→ **Goal of the exercise**
Reproduce the material exactly, omitting nothing.

--- Start Input material ---

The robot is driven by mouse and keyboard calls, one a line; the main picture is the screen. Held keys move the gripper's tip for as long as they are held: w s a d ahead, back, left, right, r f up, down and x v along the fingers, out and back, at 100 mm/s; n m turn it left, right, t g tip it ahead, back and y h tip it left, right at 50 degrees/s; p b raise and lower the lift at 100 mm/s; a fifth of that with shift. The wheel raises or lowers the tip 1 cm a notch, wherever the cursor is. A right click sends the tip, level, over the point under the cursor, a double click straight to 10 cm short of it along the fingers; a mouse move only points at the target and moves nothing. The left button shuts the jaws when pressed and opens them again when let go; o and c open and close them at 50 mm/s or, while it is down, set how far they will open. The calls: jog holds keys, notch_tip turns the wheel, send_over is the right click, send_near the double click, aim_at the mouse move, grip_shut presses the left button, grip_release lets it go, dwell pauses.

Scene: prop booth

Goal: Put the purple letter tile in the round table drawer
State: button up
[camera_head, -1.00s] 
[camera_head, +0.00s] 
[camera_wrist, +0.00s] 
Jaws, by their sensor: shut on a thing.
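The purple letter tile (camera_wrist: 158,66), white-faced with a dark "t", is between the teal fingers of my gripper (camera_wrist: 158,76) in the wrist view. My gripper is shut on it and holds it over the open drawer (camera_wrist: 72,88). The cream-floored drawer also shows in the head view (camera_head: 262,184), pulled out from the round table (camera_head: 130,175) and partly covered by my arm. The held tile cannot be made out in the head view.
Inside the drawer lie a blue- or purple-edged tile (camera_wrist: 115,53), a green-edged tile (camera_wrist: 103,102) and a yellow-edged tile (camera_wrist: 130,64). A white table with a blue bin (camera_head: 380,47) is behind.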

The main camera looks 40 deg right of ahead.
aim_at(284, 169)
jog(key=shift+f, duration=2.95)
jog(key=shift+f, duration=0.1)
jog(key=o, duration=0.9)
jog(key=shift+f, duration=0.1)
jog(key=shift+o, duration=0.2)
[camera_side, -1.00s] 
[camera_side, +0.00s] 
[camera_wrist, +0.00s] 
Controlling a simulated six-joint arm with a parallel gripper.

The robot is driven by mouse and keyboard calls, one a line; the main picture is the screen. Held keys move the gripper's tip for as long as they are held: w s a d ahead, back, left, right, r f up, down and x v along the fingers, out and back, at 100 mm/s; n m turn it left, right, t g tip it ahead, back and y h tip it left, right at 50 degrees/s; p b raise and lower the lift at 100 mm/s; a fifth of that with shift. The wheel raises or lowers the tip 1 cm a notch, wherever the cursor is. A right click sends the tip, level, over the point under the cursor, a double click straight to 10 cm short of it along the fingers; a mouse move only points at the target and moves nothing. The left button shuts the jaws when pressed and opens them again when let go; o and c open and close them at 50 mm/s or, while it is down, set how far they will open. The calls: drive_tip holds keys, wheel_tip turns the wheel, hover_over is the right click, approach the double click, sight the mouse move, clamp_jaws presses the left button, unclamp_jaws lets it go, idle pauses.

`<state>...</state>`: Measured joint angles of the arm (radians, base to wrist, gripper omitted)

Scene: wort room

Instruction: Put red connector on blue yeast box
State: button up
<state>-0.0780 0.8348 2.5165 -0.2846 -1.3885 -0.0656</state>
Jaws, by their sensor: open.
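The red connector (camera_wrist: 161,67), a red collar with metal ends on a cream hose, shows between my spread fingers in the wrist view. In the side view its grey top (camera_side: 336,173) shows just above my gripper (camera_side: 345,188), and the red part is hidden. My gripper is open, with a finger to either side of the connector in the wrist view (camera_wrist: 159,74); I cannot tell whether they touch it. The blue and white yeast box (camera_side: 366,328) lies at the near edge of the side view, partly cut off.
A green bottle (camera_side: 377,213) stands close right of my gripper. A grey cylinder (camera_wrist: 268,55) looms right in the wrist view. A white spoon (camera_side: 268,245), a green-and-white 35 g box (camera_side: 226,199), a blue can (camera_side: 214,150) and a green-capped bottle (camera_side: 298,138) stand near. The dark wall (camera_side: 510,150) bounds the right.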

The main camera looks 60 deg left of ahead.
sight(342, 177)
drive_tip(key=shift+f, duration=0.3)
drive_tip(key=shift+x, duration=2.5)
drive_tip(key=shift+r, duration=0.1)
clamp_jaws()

--- End Input material ---

→ **Solution for this problem**
The robot is driven by mouse and keyboard calls, one a line; the main picture is the screen. Held keys move the gripper's tip for as long as they are held: w s a d ahead, back, left, right, r f up, down and x v along the fingers, out and back, at 100 mm/s; n m turn it left, right, t g tip it ahead, back and y h tip it left, right at 50 degrees/s; p b raise and lower the lift at 100 mm/s; a fifth of that with shift. The wheel raises or lowers the tip 1 cm a notch, wherever the cursor is. A right click sends the tip, level, over the point under the cursor, a double click straight to 10 cm short of it along the fingers; a mouse move only points at the target and moves nothing. The left button shuts the jaws when pressed and opens them again when let go; o and c open and close them at 50 mm/s or, while it is down, set how far they will open. The calls: jog holds keys, notch_tip turns the wheel, send_over is the right click, send_near the double click, aim_at the mouse move, grip_shut presses the left button, grip_release lets it go, dwell pauses.

Scene: prop booth

Goal: Put the purple letter tile in the round table drawer
State: button up
[camera_head, -1.00s] 
[camera_head, +0.00s] 
[camera_wrist, +0.00s] 
Jaws, by their sensor: shut on a thing.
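The purple letter tile (camera_wrist: 158,66), white-faced with a dark "t", is between the teal fingers of my gripper (camera_wrist: 158,76) in the wrist view. My gripper is shut on it and holds it over the open drawer (camera_wrist: 72,88). The cream-floored drawer also shows in the head view (camera_head: 262,184), pulled out from the round table (camera_head: 130,175) and partly covered by my arm. The held tile cannot be made out in the head view.
Inside the drawer lie a blue- or purple-edged tile (camera_wrist: 115,53), a green-edged tile (camera_wrist: 103,102) and a yellow-edged tile (camera_wrist: 130,64). A white table with a blue bin (camera_head: 380,47) is behind.

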The main camera looks 40 deg right of ahead.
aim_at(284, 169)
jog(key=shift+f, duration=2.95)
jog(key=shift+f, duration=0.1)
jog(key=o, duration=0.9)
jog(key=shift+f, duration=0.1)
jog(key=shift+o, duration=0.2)
[camera_side, -1.00s] 
[camera_side, +0.00s] 
[camera_wrist, +0.00s] 
Controlling a simulated six-joint arm with a parallel gripper.

The robot is driven by mouse and keyboard calls, one a line; the main picture is the screen. Held keys move the gripper's tip for as long as they are held: w s a d ahead, back, left, right, r f up, down and x v along the fingers, out and back, at 100 mm/s; n m turn it left, right, t g tip it ahead, back and y h tip it left, right at 50 degrees/s; p b raise and lower the lift at 100 mm/s; a fifth of that with shift. The wheel raises or lowers the tip 1 cm a notch, wherever the cursor is. A right click sends the tip, level, over the point under the cursor, a double click straight to 10 cm short of it along the fingers; a mouse move only points at the target and moves nothing. The left button shuts the jaws when pressed and opens them again when let go; o and c open and close them at 50 mm/s or, while it is down, set how far they will open. The calls: drive_tip holds keys, wheel_tip turns the wheel, hover_over is the right click, approach the double click, sight the mouse move, clamp_jaws presses the left button, unclamp_jaws lets it go, idle pauses.

`<state>...</state>`: Measured joint angles of the arm (radians, base to wrist, gripper omitted)

Scene: wort room

Instruction: Put red connector on blue yeast box
State: button up
<state>-0.0780 0.8348 2.5165 -0.2846 -1.3885 -0.0656</state>
Jaws, by their sensor: open.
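The red connector (camera_wrist: 161,67), a red collar with metal ends on a cream hose, shows between my spread fingers in the wrist view. In the side view its grey top (camera_side: 336,173) shows just above my gripper (camera_side: 345,188), and the red part is hidden. My gripper is open, with a finger to either side of the connector in the wrist view (camera_wrist: 159,74); I cannot tell whether they touch it. The blue and white yeast box (camera_side: 366,328) lies at the near edge of the side view, partly cut off.
A green bottle (camera_side: 377,213) stands close right of my gripper. A grey cylinder (camera_wrist: 268,55) looms right in the wrist view. A white spoon (camera_side: 268,245), a green-and-white 35 g box (camera_side: 226,199), a blue can (camera_side: 214,150) and a green-capped bottle (camera_side: 298,138) stand near. The dark wall (camera_side: 510,150) bounds the right.

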The main camera looks 60 deg left of ahead.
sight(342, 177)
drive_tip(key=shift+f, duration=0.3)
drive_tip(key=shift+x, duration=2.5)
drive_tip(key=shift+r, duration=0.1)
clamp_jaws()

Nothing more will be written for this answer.